◆ Direction:
Everything from the line with "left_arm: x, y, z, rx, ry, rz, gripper" through the line with "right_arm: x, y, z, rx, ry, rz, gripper" should be repeated exactly, both of those lines included, and nothing else.

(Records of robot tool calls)
-- begin --

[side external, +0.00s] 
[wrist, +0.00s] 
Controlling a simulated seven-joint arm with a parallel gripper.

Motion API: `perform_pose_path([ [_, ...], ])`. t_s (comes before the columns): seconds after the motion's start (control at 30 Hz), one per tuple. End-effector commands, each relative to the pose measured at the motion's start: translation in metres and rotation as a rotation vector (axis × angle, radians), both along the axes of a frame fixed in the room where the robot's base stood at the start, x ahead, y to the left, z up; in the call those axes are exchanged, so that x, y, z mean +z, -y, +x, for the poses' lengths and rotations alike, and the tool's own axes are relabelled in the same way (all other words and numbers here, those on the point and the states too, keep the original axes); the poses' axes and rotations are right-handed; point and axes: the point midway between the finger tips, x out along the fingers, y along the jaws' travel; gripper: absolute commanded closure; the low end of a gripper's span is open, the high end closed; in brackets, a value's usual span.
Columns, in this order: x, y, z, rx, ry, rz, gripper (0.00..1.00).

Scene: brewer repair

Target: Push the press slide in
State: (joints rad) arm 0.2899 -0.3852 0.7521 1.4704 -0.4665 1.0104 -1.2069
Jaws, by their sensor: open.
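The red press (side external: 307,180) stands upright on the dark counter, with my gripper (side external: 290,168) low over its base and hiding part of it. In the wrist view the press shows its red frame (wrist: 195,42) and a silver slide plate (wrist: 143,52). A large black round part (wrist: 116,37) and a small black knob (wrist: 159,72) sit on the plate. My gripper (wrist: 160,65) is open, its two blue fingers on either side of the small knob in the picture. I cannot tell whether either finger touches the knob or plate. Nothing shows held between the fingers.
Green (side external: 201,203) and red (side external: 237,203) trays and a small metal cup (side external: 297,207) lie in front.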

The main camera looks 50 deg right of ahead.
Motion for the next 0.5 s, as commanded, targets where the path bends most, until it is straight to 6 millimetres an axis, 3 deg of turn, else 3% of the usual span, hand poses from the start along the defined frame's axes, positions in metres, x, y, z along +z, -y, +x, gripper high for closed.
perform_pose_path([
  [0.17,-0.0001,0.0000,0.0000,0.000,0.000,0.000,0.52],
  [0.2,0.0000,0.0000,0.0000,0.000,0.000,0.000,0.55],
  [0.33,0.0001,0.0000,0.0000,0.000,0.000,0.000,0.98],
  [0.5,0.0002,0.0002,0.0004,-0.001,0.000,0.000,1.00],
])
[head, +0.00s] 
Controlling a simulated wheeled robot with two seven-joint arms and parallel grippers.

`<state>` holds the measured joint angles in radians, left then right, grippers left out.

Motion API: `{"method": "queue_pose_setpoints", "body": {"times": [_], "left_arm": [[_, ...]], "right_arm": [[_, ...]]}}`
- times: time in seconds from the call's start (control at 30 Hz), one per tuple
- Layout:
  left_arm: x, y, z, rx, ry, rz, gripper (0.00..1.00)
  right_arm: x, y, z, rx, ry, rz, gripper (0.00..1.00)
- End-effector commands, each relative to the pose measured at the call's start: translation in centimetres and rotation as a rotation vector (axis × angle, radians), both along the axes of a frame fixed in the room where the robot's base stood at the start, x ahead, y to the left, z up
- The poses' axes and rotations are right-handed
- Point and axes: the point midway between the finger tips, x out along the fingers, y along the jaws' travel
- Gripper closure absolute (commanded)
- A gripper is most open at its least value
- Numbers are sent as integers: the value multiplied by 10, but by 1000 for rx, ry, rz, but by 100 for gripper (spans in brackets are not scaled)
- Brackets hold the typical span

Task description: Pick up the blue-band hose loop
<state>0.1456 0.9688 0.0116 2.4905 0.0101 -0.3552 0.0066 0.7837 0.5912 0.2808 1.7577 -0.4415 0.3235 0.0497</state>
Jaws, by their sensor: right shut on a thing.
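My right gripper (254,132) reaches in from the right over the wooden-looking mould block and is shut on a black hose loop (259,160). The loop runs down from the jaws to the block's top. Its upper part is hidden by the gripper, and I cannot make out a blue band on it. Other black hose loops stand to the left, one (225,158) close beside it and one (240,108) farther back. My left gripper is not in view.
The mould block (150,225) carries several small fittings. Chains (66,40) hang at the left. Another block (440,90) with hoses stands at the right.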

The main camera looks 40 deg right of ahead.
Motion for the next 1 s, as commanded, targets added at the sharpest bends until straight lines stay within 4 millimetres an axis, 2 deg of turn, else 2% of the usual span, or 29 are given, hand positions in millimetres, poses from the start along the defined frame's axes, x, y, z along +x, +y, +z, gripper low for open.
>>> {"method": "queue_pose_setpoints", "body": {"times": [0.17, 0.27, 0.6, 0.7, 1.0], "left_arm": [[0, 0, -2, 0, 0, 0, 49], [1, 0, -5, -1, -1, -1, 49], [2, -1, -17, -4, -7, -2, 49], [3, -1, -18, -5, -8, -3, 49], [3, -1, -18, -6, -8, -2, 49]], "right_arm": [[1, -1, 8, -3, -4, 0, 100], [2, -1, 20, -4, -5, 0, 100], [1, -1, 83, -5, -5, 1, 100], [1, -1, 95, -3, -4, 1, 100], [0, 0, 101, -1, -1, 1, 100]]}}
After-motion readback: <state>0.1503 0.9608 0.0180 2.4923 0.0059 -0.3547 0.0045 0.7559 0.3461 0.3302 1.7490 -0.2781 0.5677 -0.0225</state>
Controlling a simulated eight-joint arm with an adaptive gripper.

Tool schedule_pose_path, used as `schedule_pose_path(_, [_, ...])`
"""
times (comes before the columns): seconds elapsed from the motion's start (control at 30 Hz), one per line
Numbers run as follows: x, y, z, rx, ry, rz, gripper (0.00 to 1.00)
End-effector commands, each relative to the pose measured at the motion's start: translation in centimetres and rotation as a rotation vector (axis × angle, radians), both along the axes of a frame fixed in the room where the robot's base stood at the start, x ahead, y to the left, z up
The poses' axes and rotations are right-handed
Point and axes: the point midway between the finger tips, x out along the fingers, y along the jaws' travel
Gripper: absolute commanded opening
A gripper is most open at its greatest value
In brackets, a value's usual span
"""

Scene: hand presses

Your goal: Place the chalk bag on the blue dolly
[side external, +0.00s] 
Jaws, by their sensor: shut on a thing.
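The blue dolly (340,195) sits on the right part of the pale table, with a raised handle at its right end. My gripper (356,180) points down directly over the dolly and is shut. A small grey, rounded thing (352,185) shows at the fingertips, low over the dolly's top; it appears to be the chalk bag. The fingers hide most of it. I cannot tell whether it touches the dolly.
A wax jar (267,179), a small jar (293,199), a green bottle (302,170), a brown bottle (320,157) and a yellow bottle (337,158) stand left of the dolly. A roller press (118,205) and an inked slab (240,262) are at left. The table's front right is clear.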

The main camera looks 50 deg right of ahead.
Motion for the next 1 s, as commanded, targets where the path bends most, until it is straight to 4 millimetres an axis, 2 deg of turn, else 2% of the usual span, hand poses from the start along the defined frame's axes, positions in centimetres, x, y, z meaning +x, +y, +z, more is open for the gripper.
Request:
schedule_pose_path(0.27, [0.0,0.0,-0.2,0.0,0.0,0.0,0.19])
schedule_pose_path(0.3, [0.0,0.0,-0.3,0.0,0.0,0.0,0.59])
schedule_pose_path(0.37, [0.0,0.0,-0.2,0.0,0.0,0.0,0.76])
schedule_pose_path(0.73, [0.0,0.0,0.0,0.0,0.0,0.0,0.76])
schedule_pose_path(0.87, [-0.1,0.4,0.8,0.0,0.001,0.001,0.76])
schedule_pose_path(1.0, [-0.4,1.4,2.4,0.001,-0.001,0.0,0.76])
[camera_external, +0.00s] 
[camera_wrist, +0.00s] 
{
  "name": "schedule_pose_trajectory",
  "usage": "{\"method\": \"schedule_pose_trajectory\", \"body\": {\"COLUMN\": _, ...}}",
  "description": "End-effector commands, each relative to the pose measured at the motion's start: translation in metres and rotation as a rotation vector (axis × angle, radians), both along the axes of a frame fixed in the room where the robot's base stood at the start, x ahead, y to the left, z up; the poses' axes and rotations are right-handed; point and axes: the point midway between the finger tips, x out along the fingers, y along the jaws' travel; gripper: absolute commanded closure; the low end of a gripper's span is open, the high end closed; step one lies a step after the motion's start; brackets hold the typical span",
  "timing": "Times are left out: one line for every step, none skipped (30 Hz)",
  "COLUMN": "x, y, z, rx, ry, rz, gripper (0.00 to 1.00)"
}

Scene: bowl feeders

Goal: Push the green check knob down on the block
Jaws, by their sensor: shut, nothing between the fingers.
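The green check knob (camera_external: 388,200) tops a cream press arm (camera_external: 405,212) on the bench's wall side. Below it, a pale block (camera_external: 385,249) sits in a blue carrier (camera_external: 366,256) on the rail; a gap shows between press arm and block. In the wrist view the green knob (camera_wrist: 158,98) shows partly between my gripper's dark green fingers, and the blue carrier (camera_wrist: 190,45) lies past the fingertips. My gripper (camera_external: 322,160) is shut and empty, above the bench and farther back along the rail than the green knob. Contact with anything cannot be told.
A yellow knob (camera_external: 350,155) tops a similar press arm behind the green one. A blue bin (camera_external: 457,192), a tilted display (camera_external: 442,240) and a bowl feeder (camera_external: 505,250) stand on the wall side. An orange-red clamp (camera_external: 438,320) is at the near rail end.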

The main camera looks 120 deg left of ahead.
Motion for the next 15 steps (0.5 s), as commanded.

-- end --

◆ Written answer:
  left_arm: x, y, z, rx, ry, rz, gripper (0.00..1.00)
  right_arm: x, y, z, rx, ry, rz, gripper (0.00..1.00)

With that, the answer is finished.